My WTF of The Day

time to read 7 min | 1347 words

The following tidbit caused quite a bit of problem, and a loss of a day for two people. I'm working on legacy system right now, and part of this work is refactoring stuff without breaking the behavior. The process is quite big, but we managed quite fine until we suddenly started to get wildly different results. We traced is a dozen times, and eventually we narrowed it down to code that looked a bit like this (PL/SQL):

declare

cursor offline_sales_cursor as

      select product_id, customer_id, price

      from offline_sales

 

for sale in offline_sales_cursor

begin

      insert into sales(product_id, customer_id, price)

      {sale.product_id, sale.customer_id, sale.price);

 

      exception

      when DUP_VAL_ON_INDEX

            update sales

                  set price = sale.price

            where product_id = sale.product_id

                  and customer_id = sale.customer_id;

end;

end loop;

 

commit;

For the purpose of the discussion, sales has a primary key on product_id and customer_id (yes, it's bad design, but it's not a real db) and foreign keys to the products and customers tables.
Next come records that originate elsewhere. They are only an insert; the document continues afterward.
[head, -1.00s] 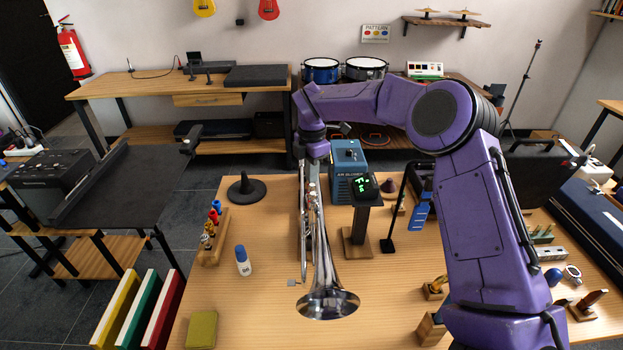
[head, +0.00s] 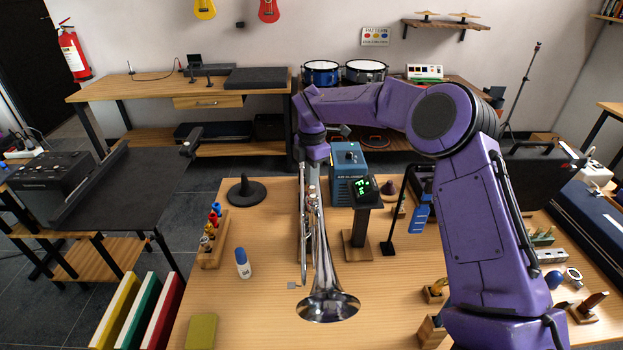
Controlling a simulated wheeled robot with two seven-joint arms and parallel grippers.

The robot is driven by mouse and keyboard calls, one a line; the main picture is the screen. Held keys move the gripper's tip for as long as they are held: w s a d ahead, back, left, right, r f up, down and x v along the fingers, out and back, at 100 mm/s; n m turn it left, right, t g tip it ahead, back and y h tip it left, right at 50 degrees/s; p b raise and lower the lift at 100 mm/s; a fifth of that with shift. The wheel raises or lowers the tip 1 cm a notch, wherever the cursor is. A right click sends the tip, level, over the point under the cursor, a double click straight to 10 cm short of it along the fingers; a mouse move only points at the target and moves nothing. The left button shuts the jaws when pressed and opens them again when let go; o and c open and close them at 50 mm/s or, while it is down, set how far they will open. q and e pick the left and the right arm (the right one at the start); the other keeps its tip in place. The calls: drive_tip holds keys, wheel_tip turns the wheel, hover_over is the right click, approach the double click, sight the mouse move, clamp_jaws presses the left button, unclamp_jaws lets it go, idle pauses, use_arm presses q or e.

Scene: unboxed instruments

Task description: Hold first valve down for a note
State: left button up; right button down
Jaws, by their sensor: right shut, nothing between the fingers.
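A silver trumpet (head: 321,262) lies along the middle of the wooden table, its bell towards me. My right gripper (head: 311,180) is above the far part of the trumpet, around its valves, pointing down. It is shut with nothing held. The fingertips are small here and partly merge with the valve tops, so I cannot tell whether they touch the first valve or how far it is pressed. A small stand with a dark display showing green marks (head: 363,187) is just right of the trumpet. My left gripper is not in view.
A blue air blower (head: 347,160) stands behind the trumpet. A black cone stand (head: 246,190), a wooden rack of coloured valves (head: 213,240) and a white-blue bottle (head: 243,262) are to the left. A black post (head: 397,205) stands to the right. The front left tabletop is mostly clear.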

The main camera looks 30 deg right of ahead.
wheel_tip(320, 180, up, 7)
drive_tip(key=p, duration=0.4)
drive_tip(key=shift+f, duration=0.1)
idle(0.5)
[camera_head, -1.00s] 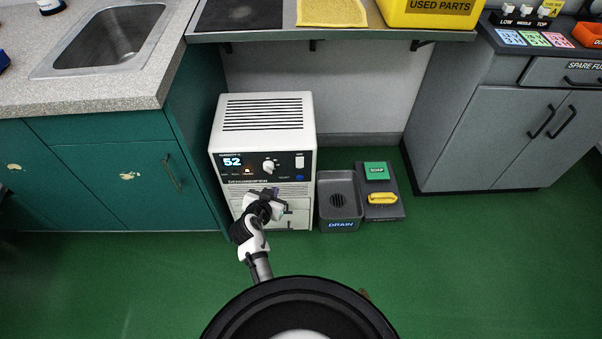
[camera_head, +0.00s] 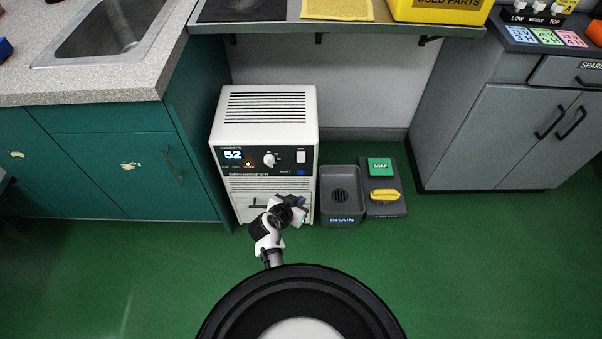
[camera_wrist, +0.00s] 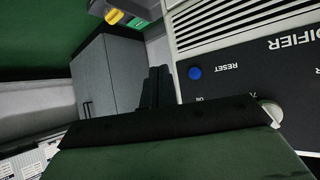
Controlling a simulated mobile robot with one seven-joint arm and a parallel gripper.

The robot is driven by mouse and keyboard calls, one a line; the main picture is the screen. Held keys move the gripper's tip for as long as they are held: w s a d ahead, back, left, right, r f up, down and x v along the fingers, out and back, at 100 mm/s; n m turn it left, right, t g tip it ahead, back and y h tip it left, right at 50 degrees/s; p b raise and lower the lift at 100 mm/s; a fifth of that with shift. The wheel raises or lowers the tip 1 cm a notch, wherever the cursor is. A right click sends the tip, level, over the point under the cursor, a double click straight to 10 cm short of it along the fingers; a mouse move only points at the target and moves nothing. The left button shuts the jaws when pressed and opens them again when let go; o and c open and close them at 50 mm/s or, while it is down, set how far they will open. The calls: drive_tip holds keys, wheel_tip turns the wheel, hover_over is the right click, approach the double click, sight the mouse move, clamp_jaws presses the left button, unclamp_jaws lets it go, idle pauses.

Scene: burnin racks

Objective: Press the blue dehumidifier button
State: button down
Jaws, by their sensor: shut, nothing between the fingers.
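The white dehumidifier (camera_head: 269,103) stands on the floor between the teal cabinet and the drain tray, its dark panel reading 52. The blue button (camera_head: 301,172) is at the lower right of that panel. In the wrist view the blue button (camera_wrist: 195,73) sits beside the word RESET, near a pale knob (camera_wrist: 271,112). My gripper (camera_head: 303,205) is in front of the unit's lower right, below the button in the head view. In the wrist view my dark fingers (camera_wrist: 156,88) are shut and empty, just left of the button; contact cannot be seen.
A grey drain tray (camera_head: 341,222) and a dark tray with green soap (camera_head: 380,167) and a yellow item (camera_head: 385,195) lie right of the unit. A teal cabinet (camera_head: 110,175) is at left, a grey cabinet (camera_head: 490,130) at right. A shelf (camera_head: 270,29) overhangs behind. The green floor in front is clear.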

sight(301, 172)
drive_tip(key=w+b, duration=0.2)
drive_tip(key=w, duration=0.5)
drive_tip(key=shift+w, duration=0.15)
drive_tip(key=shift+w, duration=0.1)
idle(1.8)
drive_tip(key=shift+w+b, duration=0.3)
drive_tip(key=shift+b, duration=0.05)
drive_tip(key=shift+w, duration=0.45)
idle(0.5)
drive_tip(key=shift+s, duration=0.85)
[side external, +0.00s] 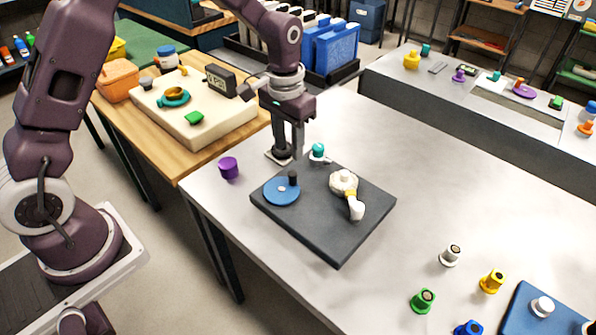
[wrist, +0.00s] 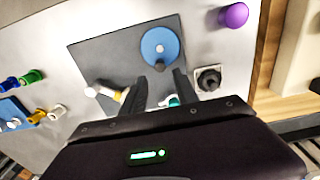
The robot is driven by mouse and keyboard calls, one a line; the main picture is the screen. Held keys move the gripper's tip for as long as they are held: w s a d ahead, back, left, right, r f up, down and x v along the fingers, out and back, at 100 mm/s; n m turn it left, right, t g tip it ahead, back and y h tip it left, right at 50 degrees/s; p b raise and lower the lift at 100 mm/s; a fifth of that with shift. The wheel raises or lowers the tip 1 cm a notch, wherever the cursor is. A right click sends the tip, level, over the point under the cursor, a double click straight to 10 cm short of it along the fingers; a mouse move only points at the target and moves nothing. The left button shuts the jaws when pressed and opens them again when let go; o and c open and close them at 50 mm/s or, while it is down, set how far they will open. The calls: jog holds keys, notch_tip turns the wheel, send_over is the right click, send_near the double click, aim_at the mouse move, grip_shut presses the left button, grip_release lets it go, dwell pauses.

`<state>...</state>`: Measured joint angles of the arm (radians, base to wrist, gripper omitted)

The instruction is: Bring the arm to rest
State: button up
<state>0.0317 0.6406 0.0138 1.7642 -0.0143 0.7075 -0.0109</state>
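My gripper (side external: 298,155) hangs over the back edge of a dark square board (side external: 330,242) on the grey table. In the wrist view my gripper (wrist: 162,76) shows its two dark fingers apart, with nothing seen between the tips. A blue disc (side external: 280,193) with a dark upright knob lies on the board's left part. A white rounded piece (side external: 343,181) with a yellow band and a white end lies on its right part; it is partly hidden behind a finger in the wrist view (wrist: 106,91).
A black fixture (side external: 280,153) and a teal-topped piece (side external: 318,150) stand just behind the board. A purple cylinder (side external: 229,168) is left of it. Green (side external: 423,300), white (side external: 450,255) and yellow (side external: 492,281) pieces stand at front right.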

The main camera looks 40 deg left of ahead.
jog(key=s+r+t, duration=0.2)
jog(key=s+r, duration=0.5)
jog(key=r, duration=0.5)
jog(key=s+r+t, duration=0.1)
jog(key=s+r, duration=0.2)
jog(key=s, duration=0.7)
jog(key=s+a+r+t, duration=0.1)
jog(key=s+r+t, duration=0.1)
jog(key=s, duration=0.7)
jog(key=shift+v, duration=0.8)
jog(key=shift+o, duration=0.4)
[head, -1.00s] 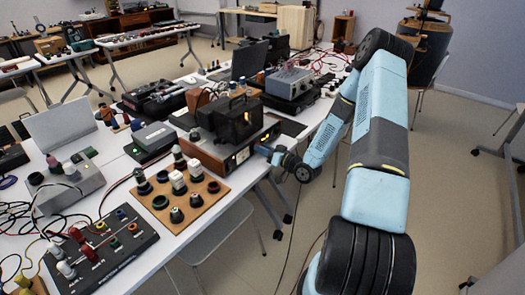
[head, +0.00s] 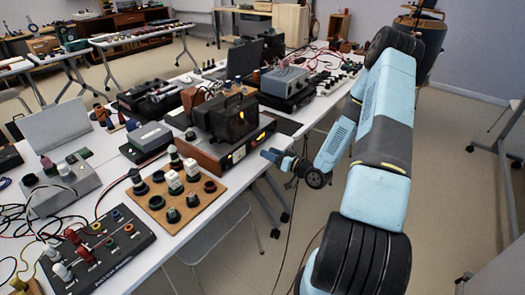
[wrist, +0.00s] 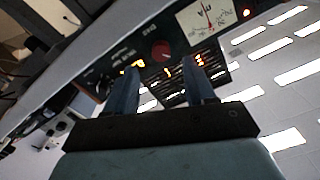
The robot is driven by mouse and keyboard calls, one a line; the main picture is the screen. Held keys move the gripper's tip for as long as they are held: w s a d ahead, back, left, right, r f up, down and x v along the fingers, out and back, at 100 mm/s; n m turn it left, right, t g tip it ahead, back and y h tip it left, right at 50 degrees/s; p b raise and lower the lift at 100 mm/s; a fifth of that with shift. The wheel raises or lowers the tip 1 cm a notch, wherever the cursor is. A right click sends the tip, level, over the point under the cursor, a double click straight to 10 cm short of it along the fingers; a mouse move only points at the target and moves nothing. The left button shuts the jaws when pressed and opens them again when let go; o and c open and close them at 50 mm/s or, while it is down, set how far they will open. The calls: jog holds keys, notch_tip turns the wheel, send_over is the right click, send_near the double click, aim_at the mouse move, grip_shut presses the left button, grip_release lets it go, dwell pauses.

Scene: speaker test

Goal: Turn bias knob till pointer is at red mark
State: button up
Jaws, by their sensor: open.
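A wooden-cased amplifier (head: 205,153) stands at the table's right edge, its front panel with lit windows facing my gripper (head: 268,155). The gripper is just off the panel, with a gap. In the wrist view the two fingers of my gripper (wrist: 164,72) are spread apart with nothing between them. A round red knob (wrist: 161,50) shows on the dark panel just beyond the fingertips, roughly between them. A white meter (wrist: 207,18) with a red needle is right of it.
A dark boxed device (head: 228,117) sits on the amplifier. A wooden board (head: 158,215) with several knobs and a black control box (head: 115,250) lie nearer on the table. The floor right of the table is clear around my arm.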

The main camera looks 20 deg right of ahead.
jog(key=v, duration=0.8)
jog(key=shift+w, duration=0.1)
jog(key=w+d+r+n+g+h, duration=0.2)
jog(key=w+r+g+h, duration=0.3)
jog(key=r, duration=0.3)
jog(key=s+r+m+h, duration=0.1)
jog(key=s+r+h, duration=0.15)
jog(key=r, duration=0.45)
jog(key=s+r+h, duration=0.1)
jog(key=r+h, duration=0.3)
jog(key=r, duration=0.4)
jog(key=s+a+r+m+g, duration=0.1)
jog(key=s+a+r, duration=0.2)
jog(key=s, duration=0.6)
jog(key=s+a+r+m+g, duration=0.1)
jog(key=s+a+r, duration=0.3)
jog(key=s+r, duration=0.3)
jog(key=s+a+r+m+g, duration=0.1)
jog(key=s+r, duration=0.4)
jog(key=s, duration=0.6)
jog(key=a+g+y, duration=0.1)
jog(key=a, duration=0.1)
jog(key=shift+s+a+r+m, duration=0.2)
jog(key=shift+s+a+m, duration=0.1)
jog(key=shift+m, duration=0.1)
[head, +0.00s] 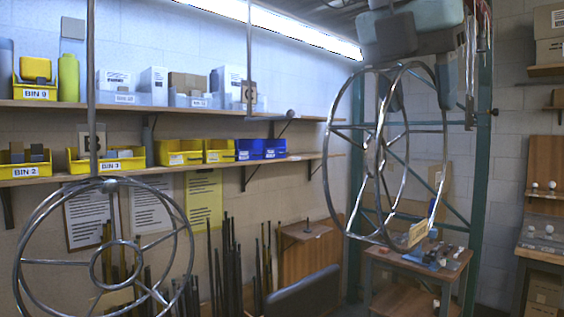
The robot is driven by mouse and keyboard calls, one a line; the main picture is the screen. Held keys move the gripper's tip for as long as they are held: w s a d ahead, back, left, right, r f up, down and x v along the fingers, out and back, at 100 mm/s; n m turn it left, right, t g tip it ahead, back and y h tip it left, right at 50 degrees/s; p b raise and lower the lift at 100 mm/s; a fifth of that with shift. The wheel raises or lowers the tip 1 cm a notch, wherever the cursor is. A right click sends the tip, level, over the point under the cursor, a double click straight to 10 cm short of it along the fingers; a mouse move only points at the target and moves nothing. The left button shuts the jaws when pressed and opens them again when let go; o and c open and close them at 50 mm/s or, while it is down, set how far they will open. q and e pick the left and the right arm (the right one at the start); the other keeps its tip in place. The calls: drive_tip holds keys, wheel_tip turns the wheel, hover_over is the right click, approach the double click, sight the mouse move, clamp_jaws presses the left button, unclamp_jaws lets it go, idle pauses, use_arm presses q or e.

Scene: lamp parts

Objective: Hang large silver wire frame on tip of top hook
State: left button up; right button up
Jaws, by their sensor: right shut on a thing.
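A large silver wire frame (351,224), made of round rings with spokes, hangs upright from my right gripper (418,86) at the upper right. The gripper is shut on the frame's upper rim; its exact contact is partly hidden by the grey fingers. A silver hook (268,118) hangs on a thin vertical rod in the middle, and its short horizontal arm ends in a rounded tip (290,115). The frame is to the right of this tip and apart from it. My left gripper is not in view.
Another silver wire frame (183,216) is at the lower left, below a thicker vertical rod (91,60). Shelves (50,108) with yellow and blue bins line the back wall. A green post (478,190) and a small wooden table (383,258) are behind the held frame.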

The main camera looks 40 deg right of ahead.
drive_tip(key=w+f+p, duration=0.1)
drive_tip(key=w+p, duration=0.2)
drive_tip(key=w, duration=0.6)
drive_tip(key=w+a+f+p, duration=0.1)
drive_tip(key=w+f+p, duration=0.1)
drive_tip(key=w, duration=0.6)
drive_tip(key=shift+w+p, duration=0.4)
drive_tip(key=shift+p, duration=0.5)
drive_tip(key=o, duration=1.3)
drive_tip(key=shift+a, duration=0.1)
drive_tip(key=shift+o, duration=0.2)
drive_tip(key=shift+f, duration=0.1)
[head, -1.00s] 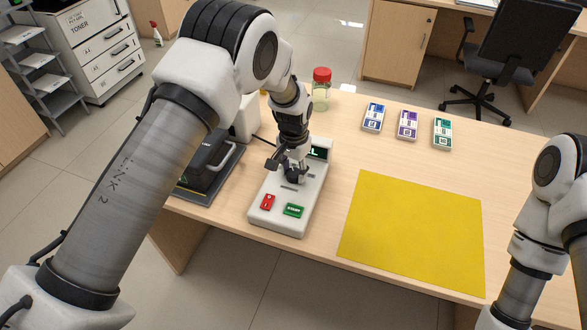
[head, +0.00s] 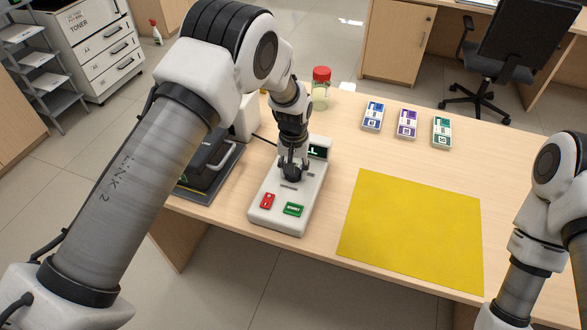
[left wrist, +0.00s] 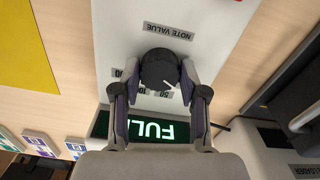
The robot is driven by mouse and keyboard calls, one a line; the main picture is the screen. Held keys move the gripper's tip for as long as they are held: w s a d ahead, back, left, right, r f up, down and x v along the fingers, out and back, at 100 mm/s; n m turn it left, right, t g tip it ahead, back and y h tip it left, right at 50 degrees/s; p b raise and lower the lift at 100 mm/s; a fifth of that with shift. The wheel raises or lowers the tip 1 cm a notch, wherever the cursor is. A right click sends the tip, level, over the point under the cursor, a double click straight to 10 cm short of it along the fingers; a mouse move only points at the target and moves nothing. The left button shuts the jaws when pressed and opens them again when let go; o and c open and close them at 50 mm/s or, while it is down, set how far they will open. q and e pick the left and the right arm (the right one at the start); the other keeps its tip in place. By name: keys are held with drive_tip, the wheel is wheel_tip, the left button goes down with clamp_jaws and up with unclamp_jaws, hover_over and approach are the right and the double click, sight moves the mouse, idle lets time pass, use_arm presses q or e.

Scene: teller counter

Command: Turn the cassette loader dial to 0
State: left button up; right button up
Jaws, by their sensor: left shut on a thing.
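A black round dial (left wrist: 158,68) with a white pointer line sits on the white machine (head: 268,222). A plate reading NOTE VALUE (left wrist: 168,31) is beside it. In the left wrist view the pointer slants toward the lower right; a 50 label (left wrist: 163,94) and labels seeming to read 10 are near the dial. My left gripper (head: 291,172) points down over the machine. In the left wrist view my left gripper (left wrist: 158,78) has a finger on either side of the dial, shut on it. A green display (left wrist: 150,129) shows FULL, upside down. My right gripper is out of view.
The machine carries a red button (head: 267,201) and a green button (head: 293,210). A dark device (head: 207,165) stands to its left and a red-lidded jar (head: 321,90) behind. A yellow mat (head: 415,230) and several banded packs (head: 407,124) lie to the right.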

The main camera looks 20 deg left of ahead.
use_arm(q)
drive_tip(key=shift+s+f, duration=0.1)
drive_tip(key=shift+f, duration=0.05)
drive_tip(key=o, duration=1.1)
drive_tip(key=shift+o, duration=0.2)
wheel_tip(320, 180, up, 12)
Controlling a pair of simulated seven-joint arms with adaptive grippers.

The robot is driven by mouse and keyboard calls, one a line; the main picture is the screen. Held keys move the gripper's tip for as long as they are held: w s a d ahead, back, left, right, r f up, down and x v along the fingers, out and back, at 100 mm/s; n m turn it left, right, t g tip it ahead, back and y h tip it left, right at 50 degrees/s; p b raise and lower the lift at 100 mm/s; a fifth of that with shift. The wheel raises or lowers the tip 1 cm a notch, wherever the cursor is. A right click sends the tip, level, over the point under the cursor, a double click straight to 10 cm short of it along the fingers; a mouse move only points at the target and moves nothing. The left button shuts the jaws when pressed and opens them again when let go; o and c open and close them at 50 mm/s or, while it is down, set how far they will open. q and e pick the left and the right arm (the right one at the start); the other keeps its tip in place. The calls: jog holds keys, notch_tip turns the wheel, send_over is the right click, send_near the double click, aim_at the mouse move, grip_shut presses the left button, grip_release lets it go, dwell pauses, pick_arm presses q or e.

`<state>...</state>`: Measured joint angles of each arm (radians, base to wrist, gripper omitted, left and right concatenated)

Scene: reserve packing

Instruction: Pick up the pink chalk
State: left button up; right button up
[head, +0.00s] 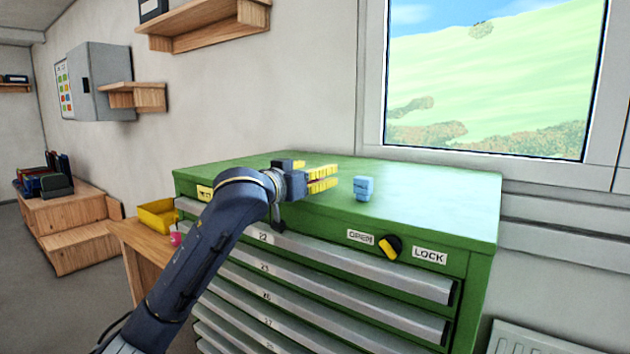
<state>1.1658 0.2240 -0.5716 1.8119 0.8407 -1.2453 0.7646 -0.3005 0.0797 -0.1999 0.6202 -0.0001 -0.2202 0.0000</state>
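A small pink thing (176,239) shows at the left, just below the yellow bin and close beside my arm. It is too small to tell for sure that it is the pink chalk. My left gripper (324,178) is over the top of the green cabinet (440,200), well to the right of the pink thing. Its yellow fingers are apart with nothing between them and point right. A small light-blue object (363,188) stands on the cabinet top just beyond the fingertips, apart from them. My right gripper is not in view.
A yellow bin (158,216) sits on a wooden surface (140,240) left of the cabinet. A yellow-and-black knob (390,247) sticks out of the cabinet front between OPEN and LOCK labels. The cabinet top's right part is clear. Wooden shelves (205,25) hang on the wall.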

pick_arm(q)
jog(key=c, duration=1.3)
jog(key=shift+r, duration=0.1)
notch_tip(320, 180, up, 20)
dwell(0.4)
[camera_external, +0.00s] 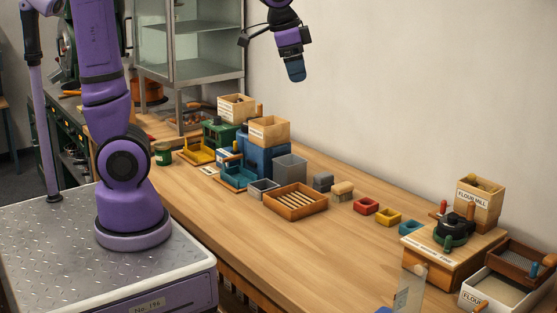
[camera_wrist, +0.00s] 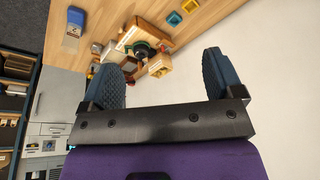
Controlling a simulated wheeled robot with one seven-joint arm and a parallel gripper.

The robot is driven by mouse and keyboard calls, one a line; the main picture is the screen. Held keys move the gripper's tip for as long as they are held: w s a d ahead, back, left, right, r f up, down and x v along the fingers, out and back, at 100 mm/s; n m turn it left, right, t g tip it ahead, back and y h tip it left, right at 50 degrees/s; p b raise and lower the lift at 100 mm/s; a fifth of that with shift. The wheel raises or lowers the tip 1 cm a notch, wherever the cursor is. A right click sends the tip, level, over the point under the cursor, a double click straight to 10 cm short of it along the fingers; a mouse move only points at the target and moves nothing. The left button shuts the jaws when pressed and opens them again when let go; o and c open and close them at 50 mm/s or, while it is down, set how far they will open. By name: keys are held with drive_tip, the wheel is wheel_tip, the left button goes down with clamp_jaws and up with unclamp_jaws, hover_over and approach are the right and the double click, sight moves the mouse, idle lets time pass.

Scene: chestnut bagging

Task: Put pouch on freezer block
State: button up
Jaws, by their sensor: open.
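My gripper (camera_external: 295,72) is high above the back of the workbench, near the wall, far from anything on the bench. In the wrist view my gripper (camera_wrist: 162,78) has its two dark blue pads wide apart with nothing between them. A pale, see-through upright piece with a small label (camera_external: 408,290), possibly the pouch, shows at the bench's front edge at lower right.
A flour mill (camera_external: 478,200) and a flour box (camera_external: 490,292) stand at the right. The bench's middle front (camera_external: 290,255) is clear.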

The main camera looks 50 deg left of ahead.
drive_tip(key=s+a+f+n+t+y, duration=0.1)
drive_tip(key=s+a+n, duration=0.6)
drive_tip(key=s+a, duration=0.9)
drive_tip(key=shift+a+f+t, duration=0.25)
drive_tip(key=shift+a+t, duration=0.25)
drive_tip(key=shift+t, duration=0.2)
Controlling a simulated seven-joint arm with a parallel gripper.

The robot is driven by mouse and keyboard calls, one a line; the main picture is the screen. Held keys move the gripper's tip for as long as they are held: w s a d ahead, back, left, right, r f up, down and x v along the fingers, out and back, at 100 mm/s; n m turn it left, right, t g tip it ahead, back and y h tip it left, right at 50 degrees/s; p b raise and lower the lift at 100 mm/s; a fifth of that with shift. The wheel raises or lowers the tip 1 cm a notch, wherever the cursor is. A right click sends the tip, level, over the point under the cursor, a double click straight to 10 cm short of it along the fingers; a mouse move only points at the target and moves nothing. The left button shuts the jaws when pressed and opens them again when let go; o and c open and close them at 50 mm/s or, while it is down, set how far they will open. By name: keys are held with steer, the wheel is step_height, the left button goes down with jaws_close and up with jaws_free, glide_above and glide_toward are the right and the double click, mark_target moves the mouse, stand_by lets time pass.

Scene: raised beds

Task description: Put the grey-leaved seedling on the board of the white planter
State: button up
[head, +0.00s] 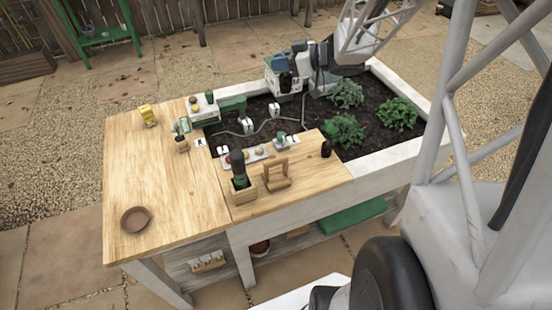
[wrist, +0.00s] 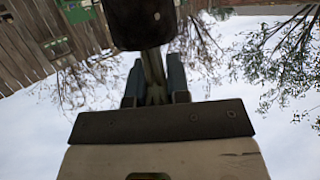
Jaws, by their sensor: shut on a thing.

Can you guess what the problem was?

It turns out that we had an invalid customer id in the offline_sales table, which meant that this would run for a little bit, get a foreign key error and exit the loop and then commit part of the changes! When I refactored this bit, I changed it to two statements, one for updating and one for inserting, so the failure wasn't writing anything. I looked at the code several times, and only caught this by accident (the code base has commits spread all over the place). Urgh! Urgh! Urgh! [Gnashing of teeth].